++++ Stored data

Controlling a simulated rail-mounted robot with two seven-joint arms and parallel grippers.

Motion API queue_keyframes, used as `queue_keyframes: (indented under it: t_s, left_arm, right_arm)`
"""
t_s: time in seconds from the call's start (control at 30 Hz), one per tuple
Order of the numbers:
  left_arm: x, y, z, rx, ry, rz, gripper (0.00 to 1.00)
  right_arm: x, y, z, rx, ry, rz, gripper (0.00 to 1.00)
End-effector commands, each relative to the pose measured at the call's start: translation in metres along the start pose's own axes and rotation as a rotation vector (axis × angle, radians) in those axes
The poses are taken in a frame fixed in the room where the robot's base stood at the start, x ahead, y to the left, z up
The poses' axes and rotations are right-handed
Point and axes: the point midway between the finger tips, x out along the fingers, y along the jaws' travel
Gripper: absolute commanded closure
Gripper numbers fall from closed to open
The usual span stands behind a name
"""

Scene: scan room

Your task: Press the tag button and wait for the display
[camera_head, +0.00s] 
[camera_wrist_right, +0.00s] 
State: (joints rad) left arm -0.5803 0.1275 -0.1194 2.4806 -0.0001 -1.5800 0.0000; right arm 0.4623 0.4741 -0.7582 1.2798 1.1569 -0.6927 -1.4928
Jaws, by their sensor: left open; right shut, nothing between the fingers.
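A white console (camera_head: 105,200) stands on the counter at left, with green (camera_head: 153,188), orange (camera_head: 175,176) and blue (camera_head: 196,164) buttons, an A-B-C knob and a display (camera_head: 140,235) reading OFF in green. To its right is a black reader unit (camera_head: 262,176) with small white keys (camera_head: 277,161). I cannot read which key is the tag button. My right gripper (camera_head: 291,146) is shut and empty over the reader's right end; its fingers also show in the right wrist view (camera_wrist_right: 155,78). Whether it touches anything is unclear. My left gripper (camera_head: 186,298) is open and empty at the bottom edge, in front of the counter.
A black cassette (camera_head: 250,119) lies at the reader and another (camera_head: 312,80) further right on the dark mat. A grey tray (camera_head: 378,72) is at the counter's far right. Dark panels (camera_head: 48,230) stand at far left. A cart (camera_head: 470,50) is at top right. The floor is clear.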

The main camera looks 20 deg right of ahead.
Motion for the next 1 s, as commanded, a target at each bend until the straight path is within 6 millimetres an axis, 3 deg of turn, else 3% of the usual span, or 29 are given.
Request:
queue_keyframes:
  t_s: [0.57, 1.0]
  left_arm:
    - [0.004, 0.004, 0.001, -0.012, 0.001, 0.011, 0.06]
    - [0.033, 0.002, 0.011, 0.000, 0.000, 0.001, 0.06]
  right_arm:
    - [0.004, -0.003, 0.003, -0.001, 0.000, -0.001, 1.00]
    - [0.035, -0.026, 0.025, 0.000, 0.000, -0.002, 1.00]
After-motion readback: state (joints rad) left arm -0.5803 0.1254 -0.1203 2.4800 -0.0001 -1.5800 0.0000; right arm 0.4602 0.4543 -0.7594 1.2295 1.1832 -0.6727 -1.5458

++++++++

Work to do:
Extract all of the data above and output it character for character.

Written response:
Controlling a simulated rail-mounted robot with two seven-joint arms and parallel grippers.

Motion API queue_keyframes, used as `queue_keyframes: (indented under it: t_s, left_arm, right_arm)`
"""
t_s: time in seconds from the call's start (control at 30 Hz), one per tuple
Order of the numbers:
  left_arm: x, y, z, rx, ry, rz, gripper (0.00 to 1.00)
  right_arm: x, y, z, rx, ry, rz, gripper (0.00 to 1.00)
End-effector commands, each relative to the pose measured at the call's start: translation in metres along the start pose's own axes and rotation as a rotation vector (axis × angle, radians) in those axes
The poses are taken in a frame fixed in the room where the robot's base stood at the start, x ahead, y to the left, z up
The poses' axes and rotations are right-handed
Point and axes: the point midway between the finger tips, x out along the fingers, y along the jaws' travel
Gripper: absolute commanded closure
Gripper numbers fall from closed to open
The usual span stands behind a name
"""

Scene: scan room

Your task: Press the tag button and wait for the display
[camera_head, +0.00s] 
[camera_wrist_right, +0.00s] 
State: (joints rad) left arm -0.5803 0.1275 -0.1194 2.4806 -0.0001 -1.5800 0.0000; right arm 0.4623 0.4741 -0.7582 1.2798 1.1569 -0.6927 -1.4928
Jaws, by their sensor: left open; right shut, nothing between the fingers.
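A white console (camera_head: 105,200) stands on the counter at left, with green (camera_head: 153,188), orange (camera_head: 175,176) and blue (camera_head: 196,164) buttons, an A-B-C knob and a display (camera_head: 140,235) reading OFF in green. To its right is a black reader unit (camera_head: 262,176) with small white keys (camera_head: 277,161). I cannot read which key is the tag button. My right gripper (camera_head: 291,146) is shut and empty over the reader's right end; its fingers also show in the right wrist view (camera_wrist_right: 155,78). Whether it touches anything is unclear. My left gripper (camera_head: 186,298) is open and empty at the bottom edge, in front of the counter.
A black cassette (camera_head: 250,119) lies at the reader and another (camera_head: 312,80) further right on the dark mat. A grey tray (camera_head: 378,72) is at the counter's far right. Dark panels (camera_head: 48,230) stand at far left. A cart (camera_head: 470,50) is at top right. The floor is clear.

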The main camera looks 20 deg right of ahead.
Motion for the next 1 s, as commanded, a target at each bend until the straight path is within 6 millimetres an axis, 3 deg of turn, else 3% of the usual span, or 29 are given.
Request:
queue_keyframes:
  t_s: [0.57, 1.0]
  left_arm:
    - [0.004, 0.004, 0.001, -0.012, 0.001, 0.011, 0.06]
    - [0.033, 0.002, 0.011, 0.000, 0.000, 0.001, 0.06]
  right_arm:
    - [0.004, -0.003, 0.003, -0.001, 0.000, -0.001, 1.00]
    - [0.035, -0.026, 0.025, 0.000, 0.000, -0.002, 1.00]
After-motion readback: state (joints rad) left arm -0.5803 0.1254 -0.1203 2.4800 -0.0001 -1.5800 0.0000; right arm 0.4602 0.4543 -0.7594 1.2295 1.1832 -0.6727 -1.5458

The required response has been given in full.